Data »

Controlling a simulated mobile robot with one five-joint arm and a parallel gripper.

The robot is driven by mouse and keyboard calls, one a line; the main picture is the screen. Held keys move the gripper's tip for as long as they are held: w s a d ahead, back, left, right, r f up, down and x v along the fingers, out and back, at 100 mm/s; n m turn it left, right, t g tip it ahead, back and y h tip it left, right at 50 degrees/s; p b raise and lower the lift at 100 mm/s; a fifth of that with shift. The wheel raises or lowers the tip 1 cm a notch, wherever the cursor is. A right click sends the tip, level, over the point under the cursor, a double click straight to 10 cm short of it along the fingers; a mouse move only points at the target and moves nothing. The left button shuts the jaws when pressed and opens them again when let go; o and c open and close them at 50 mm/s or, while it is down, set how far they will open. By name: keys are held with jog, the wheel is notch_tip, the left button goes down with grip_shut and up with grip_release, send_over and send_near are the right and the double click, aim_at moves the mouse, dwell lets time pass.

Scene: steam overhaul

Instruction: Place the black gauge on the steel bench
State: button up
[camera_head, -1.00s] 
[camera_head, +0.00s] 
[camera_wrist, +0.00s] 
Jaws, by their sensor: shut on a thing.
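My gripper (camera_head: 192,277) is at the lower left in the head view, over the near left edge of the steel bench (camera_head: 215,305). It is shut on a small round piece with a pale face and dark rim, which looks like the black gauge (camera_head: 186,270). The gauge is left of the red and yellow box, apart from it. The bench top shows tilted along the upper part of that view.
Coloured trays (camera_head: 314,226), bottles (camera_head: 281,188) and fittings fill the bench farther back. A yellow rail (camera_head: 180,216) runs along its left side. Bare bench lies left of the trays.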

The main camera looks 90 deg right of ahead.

Problem details » Take the line holding "Jaws, by their sensor: shut on a thing." and all lines after it through the end of the data, and set them down exactly.

The result »
Jaws, by their sensor: shut on a thing.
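My gripper (camera_head: 192,277) is at the lower left in the head view, over the near left edge of the steel bench (camera_head: 215,305). It is shut on a small round piece with a pale face and dark rim, which looks like the black gauge (camera_head: 186,270). The gauge is left of the red and yellow box, apart from it. The bench top shows tilted along the upper part of that view.
Coloured trays (camera_head: 314,226), bottles (camera_head: 281,188) and fittings fill the bench farther back. A yellow rail (camera_head: 180,216) runs along its left side. Bare bench lies left of the trays.

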The main camera looks 90 deg right of ahead.

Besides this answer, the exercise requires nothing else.